Now I don't exactly have a problem if someone whears this brand or that. Hell, some brands are good quality and sometimes its ok to be a bit vain, and make an image of how you like to be percieved, we all do it, even if you wear home-spun hemp trousers... but what I see dangerous is the nature by which we become mediocre by embarking down that path.

Wanna look tough? Wear Everlast.
Wanna be sophisticated? buy the new nokia. Wanna be radical? listen to the latest hit by whatever band.

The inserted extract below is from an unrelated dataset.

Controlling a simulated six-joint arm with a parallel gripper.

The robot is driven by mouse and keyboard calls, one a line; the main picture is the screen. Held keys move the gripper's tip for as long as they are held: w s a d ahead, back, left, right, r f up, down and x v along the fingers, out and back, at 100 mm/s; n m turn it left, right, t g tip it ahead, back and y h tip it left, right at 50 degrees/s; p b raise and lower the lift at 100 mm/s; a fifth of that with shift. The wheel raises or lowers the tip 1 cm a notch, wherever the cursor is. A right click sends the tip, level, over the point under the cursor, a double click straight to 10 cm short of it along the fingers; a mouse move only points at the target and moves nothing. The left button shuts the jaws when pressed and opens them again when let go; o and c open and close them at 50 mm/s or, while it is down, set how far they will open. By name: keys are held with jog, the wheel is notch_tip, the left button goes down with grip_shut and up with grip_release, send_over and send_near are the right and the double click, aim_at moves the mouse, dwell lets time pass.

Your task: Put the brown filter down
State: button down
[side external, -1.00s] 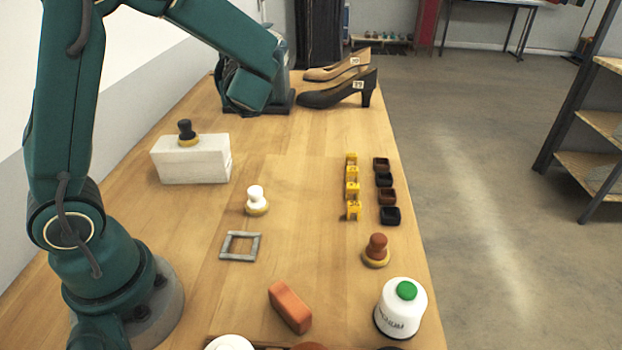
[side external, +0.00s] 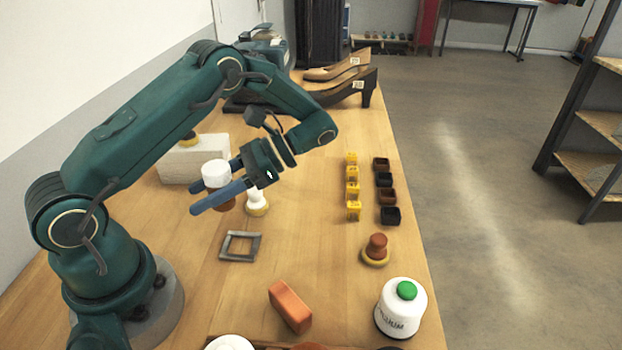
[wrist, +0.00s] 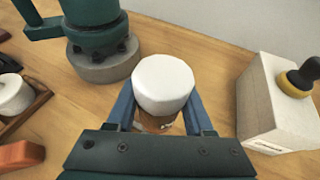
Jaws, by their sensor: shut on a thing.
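My gripper (side external: 205,196) is above the wooden table, left of its middle. Its blue fingers are shut on a brown piece with a white top (side external: 215,174), which I take to be the brown filter. In the wrist view the round white top (wrist: 163,84) sits between the fingers, with a little brown showing below it. The piece is held clear of the table, and one finger hides part of its body.
A grey square frame (side external: 241,246) lies below the gripper, near a white-knobbed brush (side external: 257,204). A pale block (side external: 200,165) stands behind. An orange block (side external: 290,307), green-capped white bottle (side external: 400,310) and brown-knobbed brush (side external: 376,250) stand nearer. Several yellow clips (side external: 353,190) and small trays are right.

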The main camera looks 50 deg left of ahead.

And all of this in the saftey in your own home.

H said...

It's all been said. This guy is one big TWAT. (Although definitely not on the level of gorgeous George).

Anonymous said...

I wonder what he will rebrand his home and wardrobe with when he makes a few bundles on his book. What a cycnical, insincere, selfish chap he is. Anyone who wears a brand purely for the brand has acheived the ultimate brand......a CHAV.

James Lloyd said...

Didn't you used to work at Burberry?

Lady Sane said...

Mr Lloyd - leave Master Sane alone ;)
By the way, Neil Boorman is the ultimate chav. I distinctly remember him getting his mum to sew his puma trainers with Burberry tartan. That boy cannot deny his Sidcup roots!

Citizen Sane said...

Indeed, I worked at Burberry's of Regent Street over Christmas 1993 and briefly in the summer of 1994. For this reason I can speak as something of an authority on what a load of overpriced old tat such outlets sell. Oh, and it's all made at a warehouse in Hackney (at least, it was then). Aspirational.